A Party Leader’s speech is a special occasion for any party conference. And last week’s Ed Miliband conference speech at the Labour party conference in Liverpool was no different. A very special occasion for his audience.
Was there a special theme to this speech? In part, yes. Because this Miliband conference speech took responsibility for the errors of the previous Labour government…and that’s a theme that he’s taken many times in the year since he became Leader.
Introduction To The Miliband Conference Speech
His introduction featured a neat Liverpool reference to Neil Kinnock’s speech at the Labour party conference in October 1985. That speech was a barnstorming feat of rhetoric. Because it certainly turned the tide in Neil Kinnock’s favour. However, this Miliband conference speech was not its equal.
But a slow start led in to some solid content and good ideas. His delivery remained slow and steady as he outlined these ideas.

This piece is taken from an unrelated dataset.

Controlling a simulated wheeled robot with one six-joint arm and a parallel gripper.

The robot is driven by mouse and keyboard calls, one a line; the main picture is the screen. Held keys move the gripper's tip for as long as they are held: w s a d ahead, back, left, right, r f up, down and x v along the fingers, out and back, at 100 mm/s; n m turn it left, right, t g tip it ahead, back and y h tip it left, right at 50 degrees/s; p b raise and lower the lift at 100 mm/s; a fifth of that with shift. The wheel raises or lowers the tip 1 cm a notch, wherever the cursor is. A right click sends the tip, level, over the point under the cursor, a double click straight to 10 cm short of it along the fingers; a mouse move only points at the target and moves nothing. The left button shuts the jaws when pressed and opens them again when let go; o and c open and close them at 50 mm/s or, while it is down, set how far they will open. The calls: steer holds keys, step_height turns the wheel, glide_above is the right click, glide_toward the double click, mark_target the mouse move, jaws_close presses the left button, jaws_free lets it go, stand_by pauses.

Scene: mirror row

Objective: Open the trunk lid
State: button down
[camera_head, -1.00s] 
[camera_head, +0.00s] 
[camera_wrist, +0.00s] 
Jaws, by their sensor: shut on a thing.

His comic timing is not quite right, but he tried some funny lines which proved effective. More seriously, his timing was not right when he mentioned Tony Blair in a list of previous Labour Leaders. The result? A quiet chorus of boos and jeers for Tony Blair. That was a pity because many of the best parts in this Miliband conference speech leaned heavily on Tony Blair’s speech at the TUC conference in 2001.

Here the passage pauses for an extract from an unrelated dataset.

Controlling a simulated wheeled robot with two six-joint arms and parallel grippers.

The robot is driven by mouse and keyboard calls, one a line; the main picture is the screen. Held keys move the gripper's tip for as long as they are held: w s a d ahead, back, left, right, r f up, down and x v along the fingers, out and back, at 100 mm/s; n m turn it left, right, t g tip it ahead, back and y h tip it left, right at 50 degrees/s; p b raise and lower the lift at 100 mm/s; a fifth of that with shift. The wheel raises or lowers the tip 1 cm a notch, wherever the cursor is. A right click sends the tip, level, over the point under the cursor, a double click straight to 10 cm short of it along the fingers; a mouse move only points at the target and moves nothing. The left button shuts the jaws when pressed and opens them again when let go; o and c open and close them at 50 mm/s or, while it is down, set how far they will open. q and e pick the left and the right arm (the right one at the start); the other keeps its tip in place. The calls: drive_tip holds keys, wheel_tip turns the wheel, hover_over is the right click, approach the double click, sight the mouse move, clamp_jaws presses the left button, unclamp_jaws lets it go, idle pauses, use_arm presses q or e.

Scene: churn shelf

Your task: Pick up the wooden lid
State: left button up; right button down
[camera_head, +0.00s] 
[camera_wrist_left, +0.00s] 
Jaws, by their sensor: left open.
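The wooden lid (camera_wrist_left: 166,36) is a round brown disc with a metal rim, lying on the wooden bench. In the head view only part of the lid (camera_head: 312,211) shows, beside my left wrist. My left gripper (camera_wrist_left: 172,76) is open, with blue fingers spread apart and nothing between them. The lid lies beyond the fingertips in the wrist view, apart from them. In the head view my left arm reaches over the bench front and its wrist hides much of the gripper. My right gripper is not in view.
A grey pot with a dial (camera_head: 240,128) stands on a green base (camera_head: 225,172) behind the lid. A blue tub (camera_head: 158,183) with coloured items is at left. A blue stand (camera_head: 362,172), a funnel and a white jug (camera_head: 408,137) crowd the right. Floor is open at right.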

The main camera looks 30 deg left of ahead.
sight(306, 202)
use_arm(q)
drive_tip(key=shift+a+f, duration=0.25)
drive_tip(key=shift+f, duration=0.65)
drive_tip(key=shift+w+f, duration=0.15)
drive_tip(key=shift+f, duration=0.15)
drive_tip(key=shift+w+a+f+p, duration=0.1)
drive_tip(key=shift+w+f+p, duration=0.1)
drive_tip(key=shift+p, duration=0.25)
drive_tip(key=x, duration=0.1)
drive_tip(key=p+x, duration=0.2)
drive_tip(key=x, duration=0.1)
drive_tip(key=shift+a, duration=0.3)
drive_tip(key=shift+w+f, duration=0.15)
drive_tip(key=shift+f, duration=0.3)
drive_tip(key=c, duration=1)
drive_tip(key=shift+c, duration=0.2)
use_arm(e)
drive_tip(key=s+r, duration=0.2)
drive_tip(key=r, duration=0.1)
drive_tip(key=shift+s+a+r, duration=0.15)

His speech featured some good use of repetition,particularly with “a new bargain”:
The Tories aren’t building a new bargain that supports the right people with the right values.

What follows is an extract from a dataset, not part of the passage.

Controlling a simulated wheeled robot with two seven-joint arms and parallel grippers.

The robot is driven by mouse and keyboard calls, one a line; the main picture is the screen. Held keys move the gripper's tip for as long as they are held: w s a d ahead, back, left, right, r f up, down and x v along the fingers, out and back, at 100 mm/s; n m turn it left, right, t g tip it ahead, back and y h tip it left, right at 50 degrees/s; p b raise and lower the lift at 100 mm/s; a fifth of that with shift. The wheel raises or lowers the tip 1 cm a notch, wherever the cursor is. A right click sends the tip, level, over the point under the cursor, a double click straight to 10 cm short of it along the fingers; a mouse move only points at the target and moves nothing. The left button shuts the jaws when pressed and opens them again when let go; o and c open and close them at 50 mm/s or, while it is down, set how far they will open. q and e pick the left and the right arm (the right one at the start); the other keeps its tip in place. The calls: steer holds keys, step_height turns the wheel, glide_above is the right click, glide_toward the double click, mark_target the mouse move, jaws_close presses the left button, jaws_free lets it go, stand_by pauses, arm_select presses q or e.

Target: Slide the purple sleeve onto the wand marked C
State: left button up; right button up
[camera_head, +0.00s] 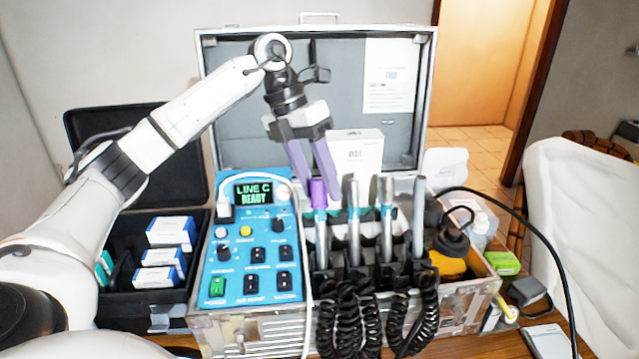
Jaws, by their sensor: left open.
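The purple sleeve (318,193) is upright at the top of the leftmost metal wand (321,240) and appears to be around its tip. My left gripper (320,198) points down from above, open, with its fingertips on either side of the sleeve; I cannot tell whether they touch it. Several wands stand in a row in black holders, including a second wand (353,225), a third (387,222) and a rightmost one (418,218). Their letters are not readable, so I cannot tell which is C. My right gripper is out of view.
The blue control panel (208,285) has a display (253,192) reading "LINE C READY". Black coiled hoses (357,315) hang before the wands. The case's raised lid (235,110) and a white box (356,155) stand behind. A black cable (540,240) curves at right.

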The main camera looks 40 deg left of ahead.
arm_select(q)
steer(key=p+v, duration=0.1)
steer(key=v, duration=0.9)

He mentioned the “new bargain” some five times.
A neat position-taker involved the Prime Minister, David Cameron:
But I’m not with the Prime Minister. I will never write off whole parts of our country by calling them sick. We are not a country of bad people but great people. Great people in a great country
Rhetorical Questions Are Well-Organised
He organised his rhetorical questions particularly well:
But with such great people, how have we ended up with the problems we face?
But it was the choice of contrasts in this Miliband conference speech that set everyone talking:
Are you on the side of the wealth creators or the asset strippers? The producers or the predators? Producers train, invest, invent, sell. Things Britain does brilliantly. Predators are just interested in the fast buck…
and then,
But they must change so that they are part of the solution to our economic future, not part of the problem.
Contrasts work well in the majority of speeches, but this speech, if it’s remembered, might be noted for its challenge to “bad” business.
This Ed Miliband conference speech did sound more like a policy review paper than a conference-rousing speech. It didn’t have the tone of Tony Blair at the TUC conference ten years ago and it most certainly wasn’t on the same level as Neil Kinnock’s 1985 conference speech. But many of the techniques that worked in this speech proved equally effective for his predecessors.